Não há nada a ser superado. O esporte como encarnação do ídolo possibilita crenças na vitória e na derrota. Essa crença é a base para muitos encantamentos diante da paixão que a crença em uma equipe/atleta vencedor engendra. O vencedor seria um valor em si, uma vantagem, um ato de conquista, e em grande parte o esporte suscita isso com paixão, o que pode vir a ser um tipo de idolatria, uma crença no irreal esportivo.

É comum vermos discussões entre torcedores, muitas vezes com um desenlace bastante inconsequente. Este aspecto da crença em que algo pode vencer outra coisa é uma ilusão. Mas neste momento da história, assim como qualquer outra coisa, o esporte encarna também campo largo para milagres.

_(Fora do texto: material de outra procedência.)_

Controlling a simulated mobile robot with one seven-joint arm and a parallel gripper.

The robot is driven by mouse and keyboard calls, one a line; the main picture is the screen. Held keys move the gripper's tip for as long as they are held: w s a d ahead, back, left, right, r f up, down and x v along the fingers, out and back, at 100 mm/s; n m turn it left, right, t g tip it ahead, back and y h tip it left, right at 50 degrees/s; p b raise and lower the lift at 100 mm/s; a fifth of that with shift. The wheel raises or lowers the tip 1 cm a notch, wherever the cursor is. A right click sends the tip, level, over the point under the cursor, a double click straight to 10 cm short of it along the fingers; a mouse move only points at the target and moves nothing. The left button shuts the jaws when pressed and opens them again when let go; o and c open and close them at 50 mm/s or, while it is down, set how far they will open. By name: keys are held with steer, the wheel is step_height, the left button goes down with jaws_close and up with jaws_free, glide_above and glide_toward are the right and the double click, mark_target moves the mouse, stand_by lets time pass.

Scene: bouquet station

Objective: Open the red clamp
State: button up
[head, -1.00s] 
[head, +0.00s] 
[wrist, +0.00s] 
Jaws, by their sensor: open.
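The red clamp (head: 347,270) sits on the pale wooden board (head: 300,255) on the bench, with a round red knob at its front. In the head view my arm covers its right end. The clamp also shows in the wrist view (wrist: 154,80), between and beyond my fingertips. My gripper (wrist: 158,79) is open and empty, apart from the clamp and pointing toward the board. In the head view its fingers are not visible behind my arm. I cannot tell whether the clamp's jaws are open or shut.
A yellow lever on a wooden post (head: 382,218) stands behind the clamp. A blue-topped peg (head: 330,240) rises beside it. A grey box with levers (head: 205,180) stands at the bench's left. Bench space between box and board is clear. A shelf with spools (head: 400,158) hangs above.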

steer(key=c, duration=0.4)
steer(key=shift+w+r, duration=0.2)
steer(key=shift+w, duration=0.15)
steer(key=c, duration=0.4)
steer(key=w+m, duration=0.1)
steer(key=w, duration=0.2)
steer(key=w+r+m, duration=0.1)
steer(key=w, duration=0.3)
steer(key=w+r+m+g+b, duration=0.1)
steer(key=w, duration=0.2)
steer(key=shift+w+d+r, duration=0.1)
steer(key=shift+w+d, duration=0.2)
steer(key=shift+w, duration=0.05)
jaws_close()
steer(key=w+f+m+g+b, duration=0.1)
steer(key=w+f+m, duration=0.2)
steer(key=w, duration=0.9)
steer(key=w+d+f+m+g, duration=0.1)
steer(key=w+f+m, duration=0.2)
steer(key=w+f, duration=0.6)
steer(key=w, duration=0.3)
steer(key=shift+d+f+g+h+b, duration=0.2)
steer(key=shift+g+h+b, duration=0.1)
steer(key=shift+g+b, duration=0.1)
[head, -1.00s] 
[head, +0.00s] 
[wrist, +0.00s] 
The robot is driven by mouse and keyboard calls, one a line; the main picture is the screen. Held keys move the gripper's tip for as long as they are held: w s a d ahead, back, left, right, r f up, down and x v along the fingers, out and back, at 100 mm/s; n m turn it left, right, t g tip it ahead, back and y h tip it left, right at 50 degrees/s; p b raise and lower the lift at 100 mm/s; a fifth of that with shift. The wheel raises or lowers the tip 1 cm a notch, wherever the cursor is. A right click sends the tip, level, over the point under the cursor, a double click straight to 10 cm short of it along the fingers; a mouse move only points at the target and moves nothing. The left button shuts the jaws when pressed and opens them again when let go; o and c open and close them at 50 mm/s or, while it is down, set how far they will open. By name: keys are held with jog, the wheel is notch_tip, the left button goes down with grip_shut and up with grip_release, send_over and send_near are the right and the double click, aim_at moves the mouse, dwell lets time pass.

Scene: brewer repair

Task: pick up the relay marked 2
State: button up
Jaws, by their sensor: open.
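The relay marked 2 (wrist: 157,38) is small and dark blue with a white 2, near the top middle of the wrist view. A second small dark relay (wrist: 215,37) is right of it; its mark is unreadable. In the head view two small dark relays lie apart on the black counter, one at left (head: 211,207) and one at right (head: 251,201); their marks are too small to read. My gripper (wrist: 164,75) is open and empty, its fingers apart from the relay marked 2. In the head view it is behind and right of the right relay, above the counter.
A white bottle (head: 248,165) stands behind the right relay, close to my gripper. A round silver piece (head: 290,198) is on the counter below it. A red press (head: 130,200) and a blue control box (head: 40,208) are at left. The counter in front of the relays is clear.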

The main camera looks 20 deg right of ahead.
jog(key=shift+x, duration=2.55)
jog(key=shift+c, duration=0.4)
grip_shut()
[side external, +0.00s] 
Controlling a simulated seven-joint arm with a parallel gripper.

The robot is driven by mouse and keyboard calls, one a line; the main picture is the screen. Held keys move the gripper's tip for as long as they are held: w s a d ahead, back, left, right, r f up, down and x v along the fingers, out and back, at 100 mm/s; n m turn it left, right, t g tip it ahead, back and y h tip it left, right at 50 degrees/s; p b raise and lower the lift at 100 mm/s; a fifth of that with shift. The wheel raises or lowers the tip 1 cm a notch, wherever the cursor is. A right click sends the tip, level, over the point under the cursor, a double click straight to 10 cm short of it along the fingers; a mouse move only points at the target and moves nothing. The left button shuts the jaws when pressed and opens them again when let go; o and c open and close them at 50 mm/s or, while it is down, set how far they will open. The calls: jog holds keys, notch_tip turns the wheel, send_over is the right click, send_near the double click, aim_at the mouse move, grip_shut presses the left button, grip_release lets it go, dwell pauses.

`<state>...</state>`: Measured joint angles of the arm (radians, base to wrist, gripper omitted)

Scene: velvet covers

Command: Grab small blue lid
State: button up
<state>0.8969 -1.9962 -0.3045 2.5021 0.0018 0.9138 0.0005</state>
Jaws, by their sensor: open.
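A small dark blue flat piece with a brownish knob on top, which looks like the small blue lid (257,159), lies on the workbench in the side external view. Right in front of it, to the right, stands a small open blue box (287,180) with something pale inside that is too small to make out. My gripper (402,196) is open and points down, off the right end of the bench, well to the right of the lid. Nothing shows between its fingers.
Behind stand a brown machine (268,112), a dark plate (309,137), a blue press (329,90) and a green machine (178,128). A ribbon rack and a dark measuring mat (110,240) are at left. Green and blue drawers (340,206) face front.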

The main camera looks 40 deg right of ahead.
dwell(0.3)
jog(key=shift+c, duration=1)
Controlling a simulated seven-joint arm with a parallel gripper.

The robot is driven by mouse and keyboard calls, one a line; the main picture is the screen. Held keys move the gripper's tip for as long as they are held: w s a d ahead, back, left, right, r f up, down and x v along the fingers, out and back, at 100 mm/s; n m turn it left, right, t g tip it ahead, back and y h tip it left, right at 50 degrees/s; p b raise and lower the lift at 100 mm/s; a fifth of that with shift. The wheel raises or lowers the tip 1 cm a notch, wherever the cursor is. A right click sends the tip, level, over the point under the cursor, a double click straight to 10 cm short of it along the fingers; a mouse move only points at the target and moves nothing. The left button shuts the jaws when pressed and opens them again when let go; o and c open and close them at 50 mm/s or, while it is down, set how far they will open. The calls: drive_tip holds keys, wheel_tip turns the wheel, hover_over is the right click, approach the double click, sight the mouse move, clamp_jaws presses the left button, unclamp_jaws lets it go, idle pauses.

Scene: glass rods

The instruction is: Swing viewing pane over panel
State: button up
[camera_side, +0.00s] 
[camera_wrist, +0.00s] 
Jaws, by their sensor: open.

Não se trata tampouco dos milagres de superação. Superar algo não é uma meta propriamente dita. Não há que se superar ilusões. “Eu venci o mundo” quer dizer apenas que não se crê mais em ilusões, algo que, neste momento da história, parece ser um feito realmente incrível. Cabe ao Espírito Santo, que olha para as ilusões e não acredita nelas, um julgamento correto sobre o que quer que seja. Assim, alta performance significa alinhamento com o Espírito Santo.

Mas o esporte alarga a medida da fé. Quando vemos um atleta competir como se estivesse entregue a algo “maior do que ele”, podemos entender este efeito. O piloto Ayrton Senna declarava que corria como se fosse “a pista que estivesse vindo”. Parecia-lhe que estivesse apenas a cumprir um ato pronto, dado, e ele era o vetor desta ocorrência que resultava em vitórias. A entrega lhe dava um aspecto de perfeição que o enquadrava entre atletas de alto rendimento.

Assim, pode o esporte permitir uma participação da disponibilidade do atleta em se ver com Deus. Claro está que Deus não tem preferidos, então, se o atleta oponente também estiver em Deus, teremos uma bela partida. E diante de adversários que se abracem, ganha também a torcida, que fica feliz com o espetáculo.